Las universidades también estuvieron a la vanguardia de los ataques macartistas: “administrando juramentos de lealtad anticomunistas, prohibiendo a oradores políticamente controvertidos y, lo más lamentable, purgando a profesores que consideraban ‘contaminados’ políticamente”, como explica Schrecker. Desde finales de los años ‘40 hasta principios de los ‘50, más de 100 intelectuales fueron despedidos durante una campaña que llevaron adelante organismos como el FBI. El Estado ejerció influencia sobre el mundo académico de maneras muy explícitas (dirigiendo cacerías de brujas en el Congreso que amenazaban con despidos y repudio social), pero también implementaron formas para dañar la reputación, bloquear las investigaciones académicas o los avances profesionales y paralizar la libre expresión de los docentes. De esta manera, Estados Unidos se aseguraba que sus universidades siguieran sirviendo a los intereses del imperialismo durante la Guerra Fría.
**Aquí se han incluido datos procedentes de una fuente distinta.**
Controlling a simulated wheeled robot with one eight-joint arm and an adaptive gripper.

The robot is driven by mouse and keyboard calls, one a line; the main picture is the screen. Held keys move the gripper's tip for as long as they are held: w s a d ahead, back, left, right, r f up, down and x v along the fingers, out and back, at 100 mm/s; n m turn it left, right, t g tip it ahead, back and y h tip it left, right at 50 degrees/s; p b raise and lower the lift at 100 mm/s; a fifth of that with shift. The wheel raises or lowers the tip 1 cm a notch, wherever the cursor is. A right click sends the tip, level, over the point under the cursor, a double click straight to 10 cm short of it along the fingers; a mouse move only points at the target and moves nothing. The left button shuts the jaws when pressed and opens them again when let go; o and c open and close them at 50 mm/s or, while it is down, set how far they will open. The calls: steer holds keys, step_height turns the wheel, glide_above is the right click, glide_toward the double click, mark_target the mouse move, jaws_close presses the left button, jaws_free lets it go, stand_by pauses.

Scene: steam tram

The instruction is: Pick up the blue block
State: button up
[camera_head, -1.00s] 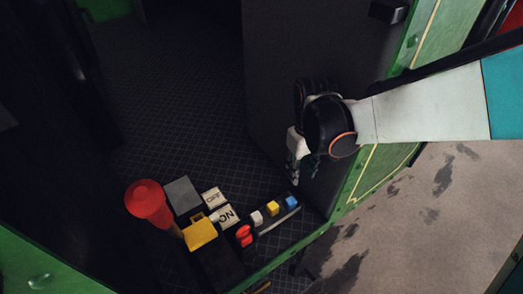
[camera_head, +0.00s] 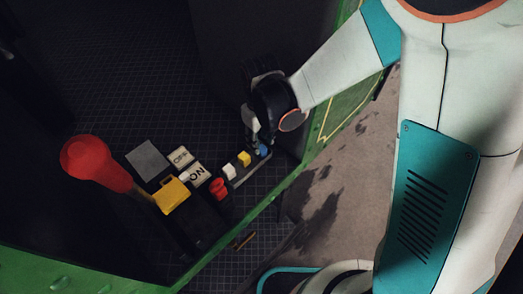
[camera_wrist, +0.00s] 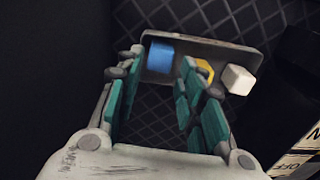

Los años ‘60 y ‘70 marcaron otro momento importante en la evolución de la educación superior. A medida que los compromisos de posguerra comenzaron a tensarse y desmoronarse, las universidades se vieron arrastradas por los cambios sociales de la época. La matrícula universitaria prácticamente se triplicó durante este período; surgieron universidades de masas, con claustros estudiantiles más heterogéneos. La tendencia a incluir a estudiantes de color en la universidad se fortaleció con la implementación de programas de acción afirmativa en los años ‘60. La matrícula universitaria de los negros casi se duplicó entre 1960 y 1980.
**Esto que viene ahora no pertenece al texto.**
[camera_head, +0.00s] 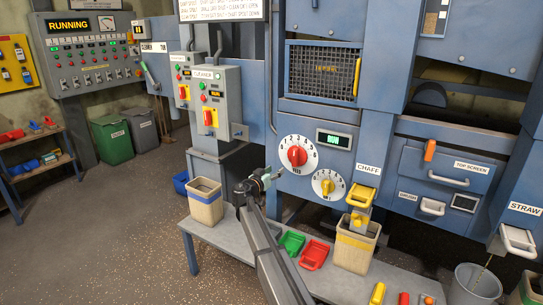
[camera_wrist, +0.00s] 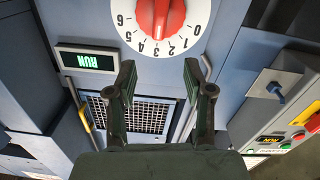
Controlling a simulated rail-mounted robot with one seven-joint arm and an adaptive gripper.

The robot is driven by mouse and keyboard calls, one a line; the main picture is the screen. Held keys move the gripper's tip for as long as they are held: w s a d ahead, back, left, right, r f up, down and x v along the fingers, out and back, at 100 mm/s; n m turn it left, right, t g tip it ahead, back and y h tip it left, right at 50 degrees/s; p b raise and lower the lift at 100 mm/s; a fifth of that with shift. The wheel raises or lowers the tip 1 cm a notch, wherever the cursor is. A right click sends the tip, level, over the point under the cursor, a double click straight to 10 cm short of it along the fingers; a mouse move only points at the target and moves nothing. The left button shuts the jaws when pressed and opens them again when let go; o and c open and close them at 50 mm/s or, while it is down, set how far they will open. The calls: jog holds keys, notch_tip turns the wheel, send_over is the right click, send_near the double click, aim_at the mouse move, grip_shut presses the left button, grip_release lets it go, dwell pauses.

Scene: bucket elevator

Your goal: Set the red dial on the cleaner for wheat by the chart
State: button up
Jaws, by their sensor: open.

Se desarrolló la idea de que la educación era la solución a todos los males sociales y que podía erradicar la pobreza desarrollando a las personas para que se convirtieran en capital humano más valioso. Ésta es la ideología que Samuel Bowles y Herbert Gintis critican en Schooling in Capitalist America. Pero es sobre esta base que el presidente Lyndon Johnson aprobó los llamados “Programas de la Gran Sociedad”, que “vieron el comienzo de un apoyo más federal, individualista y hasta más consumista, a la educación superior pública, que proviene de subsidios para la matrícula de los estudiantes y no de financiamiento directo para las universidades”, como plantean los autores de Lend and Rule.
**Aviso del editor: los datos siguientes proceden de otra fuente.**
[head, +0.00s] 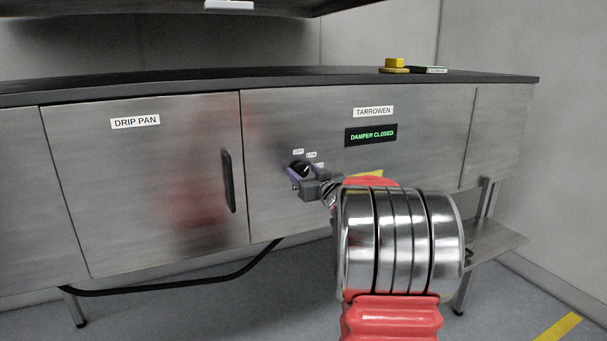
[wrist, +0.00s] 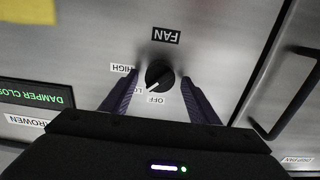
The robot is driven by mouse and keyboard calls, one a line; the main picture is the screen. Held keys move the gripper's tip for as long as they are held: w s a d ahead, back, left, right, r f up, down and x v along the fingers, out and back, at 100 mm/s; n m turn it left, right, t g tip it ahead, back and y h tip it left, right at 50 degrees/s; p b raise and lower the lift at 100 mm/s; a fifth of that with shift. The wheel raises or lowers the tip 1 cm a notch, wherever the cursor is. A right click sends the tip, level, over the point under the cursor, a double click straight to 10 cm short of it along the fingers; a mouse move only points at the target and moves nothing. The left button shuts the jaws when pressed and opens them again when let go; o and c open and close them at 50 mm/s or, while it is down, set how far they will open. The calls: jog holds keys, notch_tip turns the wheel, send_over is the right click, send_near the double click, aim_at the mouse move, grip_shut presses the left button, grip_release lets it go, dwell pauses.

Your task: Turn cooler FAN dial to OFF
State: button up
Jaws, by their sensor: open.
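The black FAN dial (wrist: 159,75) is on the steel front panel, in the middle of the wrist view, which shows it upside down. Its white pointer mark slants to the lower left, between the partly covered LO label (wrist: 138,91) and the OFF label (wrist: 156,99). The HIGH label (wrist: 121,68) is farther left. My gripper (wrist: 159,78) is open, with one purple finger on each side of the dial and visible gaps to it. In the head view the dial (head: 299,167) shows just above my gripper (head: 297,174), which partly covers it.
A DAMPER CLOSED display (head: 371,135) sits right of the dial, below the TARROWEN label (head: 373,111). The DRIP PAN door (head: 145,180) with its black handle (head: 228,181) is to the left. A yellow button (head: 395,63) stands on the dark top.

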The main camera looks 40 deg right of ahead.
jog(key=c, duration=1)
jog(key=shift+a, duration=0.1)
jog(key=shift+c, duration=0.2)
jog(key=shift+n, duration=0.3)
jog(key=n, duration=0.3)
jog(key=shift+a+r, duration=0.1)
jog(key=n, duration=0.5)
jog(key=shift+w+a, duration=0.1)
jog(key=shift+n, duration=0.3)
Al mismo tiempo, esta etapa estuvo marcada por el surgimiento del movimiento estudiantil que nació del movimiento por los derechos civiles y alcanzó su punto más combativo durante el movimiento contra la guerra de Vietnam. Este movimiento fue desencadenado por la masacre en la Universidad Estatal de Kent y por los asesinatos en la Universidad Estatal de Jackson que sucedieron once días después. Los activistas de este período peleaban por una universidad que fuera pensada para y por los oprimidos y no un medio para el desarrollo del éxito individual. Pidieron que se revolucionara el plan de estudios, junto con las estructuras antidemocráticas de la universidad.
En respuesta al masivo movimiento estudiantil de los años 1960 y 1970, las universidades hicieron concesiones a los estudiantes. Si bien negaron muchas de las demandas más radicales que se planteaban (como la admisión abierta, la democratización de la universidad y la adopción de un plan de estudios relacionado con las cuestiones de opresión), se produjeron otros cambios importantes. Por ejemplo, en 1972, los programas del área de estudios negros existían en más de 1000 universidades y, según un informe llamado “Higher Education and the Black American”, los estudios negros eran “un campo fijo pero poco firme de la curricula académica”. También surgieron áreas de estudios sobre cuestiones de género y estudios de la mujer en todo el país y las universidades se vieron obligadas a diversificar sus materias y sus docentes.
La universidad neoliberal
Sin embargo, a fines del siglo XX, el panorama de la educación superior comenzó a cambiar nuevamente, influenciado por el ascenso de la ideología neoliberal y la adopción de los principios del mercado en la educación superior. El neoliberalismo surgió a fines de la década del ‘70 como respuesta a la crisis en el orden económico de posguerra. En la época neoliberal, los capitalistas lograron encontrar mecanismos limitados pero reales para la acumulación al reabrir los mercados al capital en China y al ex bloque soviético. Además de encontrar nuevos sectores de la clase trabajadora para explotar, los capitalistas, particularmente en los países imperialistas, lideraron una ola de ataques para disciplinar a la clase trabajadora de sus países y garantizar aún más plusvalía de los trabajadores en el contexto de una crisis de acumulación capitalista. Esto tomó la forma de privatizaciones, ataques a los derechos de los trabajadores y medidas de austeridad. La economía del derrame y las bajas tasas impositivas para los ricos significaron un gran aumento en las disparidades de ingresos y, cada vez más, una economía basada en la deuda.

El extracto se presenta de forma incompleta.